Copyright Westland archives
   October Newsletter







Welcome to the second of the quarterly newsletters.

This issue is a little early due to Holidays.

Unfortunatly we are still having real problems getting the workshop set up at Fishburn airfield and untill this is ironed out we are unable to get on with the build which is not only frustrating for the team but disapointing for you the members, please be sure that we are doing all we can to get this situation sorted out as soon as possible.

In the mean time things are still happening behind the scenes.

A thank you to Roger Rasmussen from Norway for his kind donation to the project.


There has been an exploration of Fox Tor on Dartmore by Drone to examine the area and see if there is any evidence of the crash site of two Whirlwinds details of which can be found below.

The sale of the limited edition Profiles by Richard Caruana has gone very well and enabled us to add some more money into the kitty for when we are able to start the build again.
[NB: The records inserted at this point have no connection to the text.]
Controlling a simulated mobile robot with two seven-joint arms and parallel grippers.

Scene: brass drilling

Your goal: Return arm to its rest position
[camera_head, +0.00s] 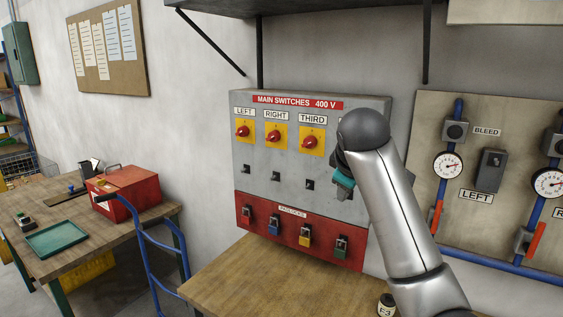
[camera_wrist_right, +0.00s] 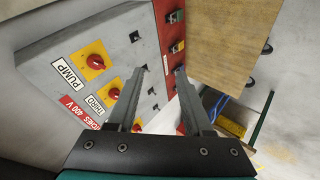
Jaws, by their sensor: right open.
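My right arm (camera_head: 395,215) rises from the lower right in the head view, in front of the right part of the main switch panel (camera_head: 255,178). Its wrist is bent toward the panel, and a teal part of the wrist shows beside the arm; the fingers are hidden there. In the wrist view my right gripper (camera_wrist_right: 160,72) is open, with nothing between its two fingers. The panel's grey face and red padlock strip lie beyond the fingers. I cannot tell the exact gap to the panel. My left gripper is not in view.
A gauge board (camera_head: 480,215) is at the right. At the left, a table carries a red toolbox (camera_head: 125,193) and green tray (camera_head: 58,238); a blue rail (camera_head: 155,265) stands before it.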

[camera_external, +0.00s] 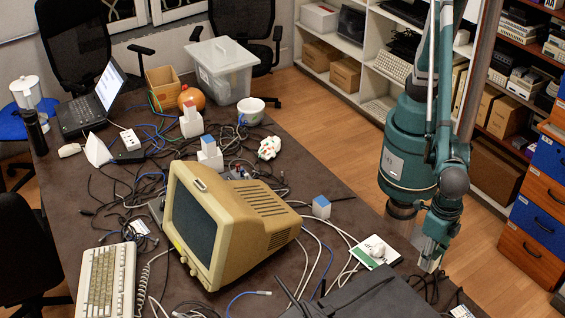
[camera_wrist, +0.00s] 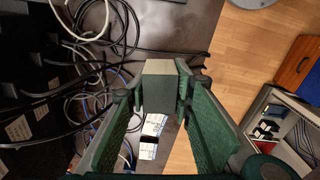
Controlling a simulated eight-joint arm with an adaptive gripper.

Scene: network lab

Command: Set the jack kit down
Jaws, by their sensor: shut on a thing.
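My gripper (camera_external: 432,252) hangs at the right edge of the dark table in the external view, pointing down. In the wrist view my gripper (camera_wrist: 160,82) is shut on a small grey-green box (camera_wrist: 157,91), which appears to be the jack kit. The box sits between both fingertips, and its flat top and one side show. In the external view the fingers largely hide it. Whether its underside touches anything below cannot be told.
Black cables and white labels (camera_wrist: 153,125) lie below the box. A green-and-white card (camera_external: 374,253) and a blue-topped white box (camera_external: 321,207) lie left of my gripper. A beige monitor (camera_external: 225,225) stands mid-table. The table's right edge and the floor are close.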

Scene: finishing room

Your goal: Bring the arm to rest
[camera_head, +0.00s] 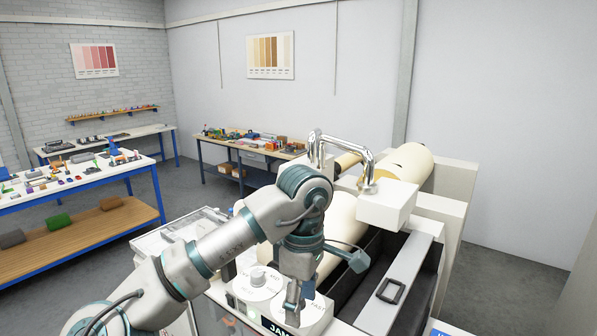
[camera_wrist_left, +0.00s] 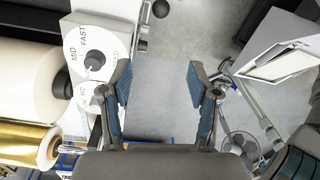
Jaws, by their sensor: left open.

As a way of saying thanks to Richard for his kind donation of the Profile we presented him with one of the limited edition prints.

Note from Richard.


The postman has just delivered the Whirlwind print and I'm really impressed with the way it turned out.
Many thanks for this copy which within an hour or so will be at the frame makers to hang in my studio.
Give my sincere thanks also to all those working so hard on the Whirlwind project, and hope to live to see it being rolled out one day!
My compliments on a job well done, and would be most pleased if it will bring in funds for the project.
Kindest regards,
Richard
 


This is an  article by Jim Munro on the progress of his film on the Whirlwind.

We had a very positive 2-hour meeting in London earlier this summer with a Production Company having a strong pedigree in Documentaries & with links to TV organisations both in the UK & internationally. 

There is a tacit understanding that the film will be made and right now a search (with drones) is taking place for a missing Whirlwind on Dartmoor as a possible key event (if WW located) on which to trigger the launch the film.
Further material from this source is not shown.